Decoding the world of cybersecurity

Bulgaria faces surveillance export scrutiny

Human Rights Watch says Bulgarian authorities licensed exports of surveillance technology to governments with records of repression, exposing weaknesses in Europe’s cyber-surveillance controls.

Bulgaria faces surveillance export scrutiny
Summary
  • Human Rights Watch says Bulgaria licensed Circles surveillance exports between 2018 and 2023 to countries with documented risks of rights abuse.
  • The findings place renewed scrutiny on EU dual-use controls, national licensing decisions, and commercial surveillance oversight.
  • Telecoms interception tools create cyber, legal, diplomatic, and human rights risks when sold into weak oversight environments.

Human Rights Watch has accused Bulgaria of licensing surveillance technology exports to governments with records of using similar capabilities against journalists, activists, and political opponents, placing renewed pressure on Europe’s controls over commercial cyber-surveillance tools.

The organisation said it reviewed export licensing records showing that Circles, a surveillance company based in Bulgaria, was granted licences between 2018 and 2023 to export telecommunications interception systems, communications monitoring software, and other surveillance technology. The records came from Bulgaria’s Interdepartmental Commission for Export Control and Non-Proliferation of Weapons of Mass Destruction, the body responsible for deciding whether companies based in the country can export controlled goods.

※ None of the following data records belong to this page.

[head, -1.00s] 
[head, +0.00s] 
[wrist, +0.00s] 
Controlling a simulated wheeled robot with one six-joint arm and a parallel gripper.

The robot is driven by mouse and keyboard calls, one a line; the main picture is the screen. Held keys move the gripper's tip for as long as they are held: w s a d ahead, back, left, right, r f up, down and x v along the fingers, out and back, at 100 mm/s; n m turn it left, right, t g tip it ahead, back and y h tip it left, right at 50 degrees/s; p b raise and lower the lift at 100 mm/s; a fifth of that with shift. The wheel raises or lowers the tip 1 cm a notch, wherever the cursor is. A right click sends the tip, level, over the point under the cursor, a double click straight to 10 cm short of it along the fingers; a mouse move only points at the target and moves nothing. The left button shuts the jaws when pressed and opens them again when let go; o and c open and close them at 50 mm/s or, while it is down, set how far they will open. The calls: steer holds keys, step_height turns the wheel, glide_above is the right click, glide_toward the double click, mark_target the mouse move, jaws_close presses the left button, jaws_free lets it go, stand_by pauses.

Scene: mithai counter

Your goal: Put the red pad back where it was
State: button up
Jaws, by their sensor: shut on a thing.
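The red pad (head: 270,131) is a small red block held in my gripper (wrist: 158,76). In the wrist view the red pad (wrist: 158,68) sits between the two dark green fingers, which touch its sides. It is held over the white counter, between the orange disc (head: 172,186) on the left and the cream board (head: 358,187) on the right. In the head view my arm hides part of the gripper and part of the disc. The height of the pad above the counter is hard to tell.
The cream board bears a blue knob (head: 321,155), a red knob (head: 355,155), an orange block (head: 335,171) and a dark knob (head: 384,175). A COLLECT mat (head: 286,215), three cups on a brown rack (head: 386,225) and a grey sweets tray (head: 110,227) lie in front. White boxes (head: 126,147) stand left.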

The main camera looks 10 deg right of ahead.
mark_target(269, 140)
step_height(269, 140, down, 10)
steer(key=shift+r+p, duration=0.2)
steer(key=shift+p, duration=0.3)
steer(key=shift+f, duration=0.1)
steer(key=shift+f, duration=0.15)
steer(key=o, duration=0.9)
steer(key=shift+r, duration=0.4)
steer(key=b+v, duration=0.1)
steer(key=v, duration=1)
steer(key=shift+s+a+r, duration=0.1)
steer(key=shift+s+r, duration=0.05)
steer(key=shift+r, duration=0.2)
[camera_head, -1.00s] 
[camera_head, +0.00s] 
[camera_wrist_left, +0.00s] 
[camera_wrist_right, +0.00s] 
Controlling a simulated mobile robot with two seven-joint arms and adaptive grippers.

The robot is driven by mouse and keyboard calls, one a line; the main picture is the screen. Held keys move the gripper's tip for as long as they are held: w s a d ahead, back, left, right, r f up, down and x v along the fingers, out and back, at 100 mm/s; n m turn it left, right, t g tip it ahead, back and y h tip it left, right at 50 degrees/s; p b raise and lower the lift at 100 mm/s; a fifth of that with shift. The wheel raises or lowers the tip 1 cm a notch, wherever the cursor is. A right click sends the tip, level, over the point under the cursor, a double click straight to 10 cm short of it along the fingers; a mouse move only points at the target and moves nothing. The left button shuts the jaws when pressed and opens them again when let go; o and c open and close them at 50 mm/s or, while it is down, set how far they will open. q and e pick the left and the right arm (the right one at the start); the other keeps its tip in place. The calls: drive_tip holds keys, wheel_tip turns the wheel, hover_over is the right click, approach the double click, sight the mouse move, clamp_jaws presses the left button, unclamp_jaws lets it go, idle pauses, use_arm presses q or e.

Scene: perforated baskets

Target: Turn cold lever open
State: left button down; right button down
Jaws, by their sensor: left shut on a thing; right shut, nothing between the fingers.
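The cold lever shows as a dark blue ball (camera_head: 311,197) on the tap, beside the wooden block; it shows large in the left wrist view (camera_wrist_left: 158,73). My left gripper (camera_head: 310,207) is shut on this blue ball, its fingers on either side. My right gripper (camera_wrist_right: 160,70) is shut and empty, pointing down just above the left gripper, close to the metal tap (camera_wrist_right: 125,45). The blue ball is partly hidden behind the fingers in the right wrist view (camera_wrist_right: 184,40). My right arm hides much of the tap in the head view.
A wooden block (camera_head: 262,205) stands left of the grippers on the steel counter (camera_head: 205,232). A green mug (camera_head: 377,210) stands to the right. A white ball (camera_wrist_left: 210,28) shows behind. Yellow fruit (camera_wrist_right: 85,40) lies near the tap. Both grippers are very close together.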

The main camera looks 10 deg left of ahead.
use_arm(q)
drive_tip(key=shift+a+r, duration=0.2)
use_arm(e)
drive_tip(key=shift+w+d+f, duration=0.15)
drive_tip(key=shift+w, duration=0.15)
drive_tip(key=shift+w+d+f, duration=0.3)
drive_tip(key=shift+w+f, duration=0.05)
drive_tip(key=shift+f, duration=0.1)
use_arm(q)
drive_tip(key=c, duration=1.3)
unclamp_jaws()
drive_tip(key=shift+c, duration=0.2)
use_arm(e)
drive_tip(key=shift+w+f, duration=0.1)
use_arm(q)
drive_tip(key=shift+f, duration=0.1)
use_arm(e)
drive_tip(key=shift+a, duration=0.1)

According to Human Rights Watch, the licences involved countries with documented histories of using surveillance technologies to monitor journalists, activists, and dissenting voices. The public evidence described by the organisation covers licensing decisions from earlier years, rather than a complete current account of every transaction or deployment. Human Rights Watch said it did not have access to export documents for 2025 or 2026, leaving the present licensing position unclear.

The organisation said it wrote to Circles several times between April and June 2026 seeking comment and further information about the licences, but received no response. It remains unclear whether every licensed export was completed, what safeguards Bulgarian authorities assessed before approval, and whether any licences were refused on human rights or security grounds.

Surveillance export controls have become a persistent test for European governments because the technology can be developed, hosted, sold, or licensed from inside the EU while the impact is felt in countries where oversight is weaker and legal protection for targets is limited. Telecoms interception and communications monitoring systems can expose political figures, civil society groups, lawyers, journalists, opposition movements, and government critics. They can also become part of diplomatic disputes, sanctions cases, and wider national security concerns.

The EU has tightened parts of its dual-use export framework, including controls on cyber-surveillance technologies, but enforcement still depends heavily on national authorities. Licensing decisions require evidence about the buyer, the likely end use, the human rights context, and the risk of misuse. Where those assessments are weak, fragmented, or politically cautious, commercial surveillance products can move through formal approval channels before abuse is visible to the public.

The structure of the surveillance market adds further complexity. Development, sales, hosting, licensing, intermediaries, and end users may sit across several jurisdictions. That makes it harder to identify who approved a sale, what a vendor knew about the likely use, and whether a government applied export controls before harm became foreseeable.

The operational risk is more concrete than the usual phrase “surveillance technology” suggests. These products can enable communications interception, target location, network monitoring, and access to sensitive communications metadata. When such capabilities are attached to telecoms infrastructure, the exposure goes beyond individual privacy and reaches the integrity of communications systems and the ability of states to map relationships at scale.

Bulgaria’s licensing record now sits within a broader European accountability debate over commercial spyware, lawful interception, state procurement, and vendor due diligence. The unresolved points in the Human Rights Watch account do not weaken the policy concern. They show where oversight needs to be auditable: what was approved, which risks were assessed, which safeguards were imposed, and who remains accountable if exported technology is misused.